Je m'efforcerai donc de me séparer d'une tradition, dont l'autorité — non dépouillée d'ailleurs de complaisante mansuétude — n'en pesa pas moins sur toute ma vie professionnelle. Je traiterai de l'histoire, dans le sens même où on l'entend le plus communément. Elle sera sommairement pour nous, l'étude de la vie des hommes dans le passé.

*
*     *

Un esprit vraiment scientifique se satisferait mal de cette familière manière d'embrasser le vaste et austère champ des spéculations historiques ; mais en pareille matière, la science a des droits plus courtoisement respectés que judicieusement reconnus. Évidemment la science entre partout, mais est-elle partout chez elle ?... « L'histoire, nous dit Littré, est le récit des faits, des événements relatifs aux peuples en particulier, et à l'humanité en général. » La définition s'accommode mal de prétentions à la stricte science. Ces expressions « récit, faits, événements », évoquent une discordance de principe avec le but et l'esprit dont s'inspire la véritable recherche scientifique. Nous ne trouverons point, dans l'histoire, ces faits de répétition [15] qui articulent une science.
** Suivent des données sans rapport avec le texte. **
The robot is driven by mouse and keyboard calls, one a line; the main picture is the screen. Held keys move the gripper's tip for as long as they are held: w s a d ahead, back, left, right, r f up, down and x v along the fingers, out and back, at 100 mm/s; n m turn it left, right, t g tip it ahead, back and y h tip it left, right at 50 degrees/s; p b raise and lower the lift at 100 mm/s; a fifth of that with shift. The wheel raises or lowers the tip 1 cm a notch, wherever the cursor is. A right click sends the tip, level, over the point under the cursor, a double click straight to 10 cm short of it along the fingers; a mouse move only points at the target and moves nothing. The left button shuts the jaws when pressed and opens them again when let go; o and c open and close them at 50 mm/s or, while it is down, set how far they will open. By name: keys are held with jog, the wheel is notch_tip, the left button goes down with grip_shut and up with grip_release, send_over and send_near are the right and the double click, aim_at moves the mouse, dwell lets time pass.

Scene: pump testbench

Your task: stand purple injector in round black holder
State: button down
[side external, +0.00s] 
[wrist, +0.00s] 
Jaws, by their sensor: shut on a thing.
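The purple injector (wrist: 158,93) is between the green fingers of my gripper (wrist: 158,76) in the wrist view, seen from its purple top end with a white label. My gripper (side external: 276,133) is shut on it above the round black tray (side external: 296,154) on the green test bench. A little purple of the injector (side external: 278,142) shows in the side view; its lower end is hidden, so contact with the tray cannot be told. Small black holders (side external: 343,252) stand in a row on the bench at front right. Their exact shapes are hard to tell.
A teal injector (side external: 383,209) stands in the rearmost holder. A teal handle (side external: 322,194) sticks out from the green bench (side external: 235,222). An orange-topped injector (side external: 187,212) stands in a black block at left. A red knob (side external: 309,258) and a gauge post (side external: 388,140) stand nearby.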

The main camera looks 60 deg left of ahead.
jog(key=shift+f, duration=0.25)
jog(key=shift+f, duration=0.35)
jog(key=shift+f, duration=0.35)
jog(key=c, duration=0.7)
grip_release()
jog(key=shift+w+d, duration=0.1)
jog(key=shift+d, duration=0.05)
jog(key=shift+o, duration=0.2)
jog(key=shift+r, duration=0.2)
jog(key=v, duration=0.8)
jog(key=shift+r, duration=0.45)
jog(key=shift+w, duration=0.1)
Et c'est à peu près vainement que nous y chercherons ces lois générales qui organisent l'ordre des faits particuliers, et en rendent possible la mesure, la reproduction et la prévision.

Tout cela d'ailleurs, ce sont querelles de mots. Ce formalisme verbal est de petite importance. Entre la science et l'histoire, il y a de courtois rapports. L'une prête à l'autre. L'histoire emprunte de la science tout ce qui fait sa discipline et sa sûreté. Elle est sous le contrôle de cette austère surveillante de toute la vie spirituelle. C'est un droit qu'elle en adopte la méthode ; c'est un devoir qu'elle en pratique la probité, et c'est tolérance respectable qu'elle en revendique ce qui en fait la sévère dignité : l'indépendance et l'exactitude. De toute façon, tout le monde est d'accord : l'histoire aura la discipline d'une science, tout en ayant la grâce d'un art, et en faisant état d'être la vieille expérience des hommes, le génie social des humains.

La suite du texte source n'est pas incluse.